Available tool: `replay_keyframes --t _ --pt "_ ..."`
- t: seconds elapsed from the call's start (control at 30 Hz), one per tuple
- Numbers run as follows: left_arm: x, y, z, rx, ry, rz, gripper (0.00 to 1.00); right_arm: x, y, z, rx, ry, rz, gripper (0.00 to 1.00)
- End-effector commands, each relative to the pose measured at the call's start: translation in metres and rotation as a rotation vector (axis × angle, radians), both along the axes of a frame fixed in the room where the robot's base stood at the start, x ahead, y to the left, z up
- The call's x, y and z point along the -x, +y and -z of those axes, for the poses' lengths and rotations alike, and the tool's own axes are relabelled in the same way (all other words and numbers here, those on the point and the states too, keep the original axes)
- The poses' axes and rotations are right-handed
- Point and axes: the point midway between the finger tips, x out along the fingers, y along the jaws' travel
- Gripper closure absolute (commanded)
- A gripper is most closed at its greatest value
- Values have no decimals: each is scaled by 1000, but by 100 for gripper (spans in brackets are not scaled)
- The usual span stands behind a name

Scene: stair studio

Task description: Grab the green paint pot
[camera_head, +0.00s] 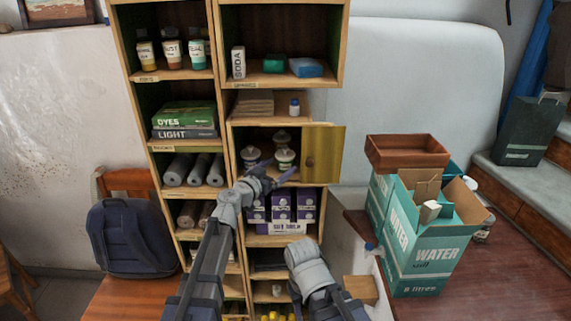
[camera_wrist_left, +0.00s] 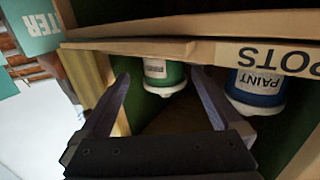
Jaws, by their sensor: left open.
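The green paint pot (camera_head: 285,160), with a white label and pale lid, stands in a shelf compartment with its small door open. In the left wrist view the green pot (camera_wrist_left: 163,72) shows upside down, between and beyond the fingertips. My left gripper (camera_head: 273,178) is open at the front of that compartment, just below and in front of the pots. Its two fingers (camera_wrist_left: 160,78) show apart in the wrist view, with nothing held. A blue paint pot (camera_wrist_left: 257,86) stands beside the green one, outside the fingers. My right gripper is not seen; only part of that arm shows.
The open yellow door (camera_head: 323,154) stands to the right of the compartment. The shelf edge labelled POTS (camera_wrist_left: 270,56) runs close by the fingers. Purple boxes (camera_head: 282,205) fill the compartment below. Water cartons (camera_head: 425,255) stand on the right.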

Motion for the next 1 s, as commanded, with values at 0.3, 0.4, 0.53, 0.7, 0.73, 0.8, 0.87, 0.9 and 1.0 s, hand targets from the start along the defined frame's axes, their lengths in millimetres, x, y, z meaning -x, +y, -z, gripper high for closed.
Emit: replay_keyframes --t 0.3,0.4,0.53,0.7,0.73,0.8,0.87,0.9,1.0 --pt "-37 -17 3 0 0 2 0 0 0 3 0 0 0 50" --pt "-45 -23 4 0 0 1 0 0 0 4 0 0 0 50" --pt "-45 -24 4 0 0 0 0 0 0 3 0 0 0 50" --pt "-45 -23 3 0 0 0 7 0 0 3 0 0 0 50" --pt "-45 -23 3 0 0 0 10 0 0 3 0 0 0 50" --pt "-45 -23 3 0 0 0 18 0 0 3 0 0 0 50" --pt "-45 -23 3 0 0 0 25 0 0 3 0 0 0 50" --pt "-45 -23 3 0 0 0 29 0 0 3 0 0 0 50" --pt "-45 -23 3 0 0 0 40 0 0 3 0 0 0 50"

━━━━━━━━━━

§ Stated task: Filter lines by "poses" and return each hit.

§ Exercise response:
- The call's x, y and z point along the -x, +y and -z of those axes, for the poses' lengths and rotations alike, and the tool's own axes are relabelled in the same way (all other words and numbers here, those on the point and the states too, keep the original axes)
- The poses' axes and rotations are right-handed

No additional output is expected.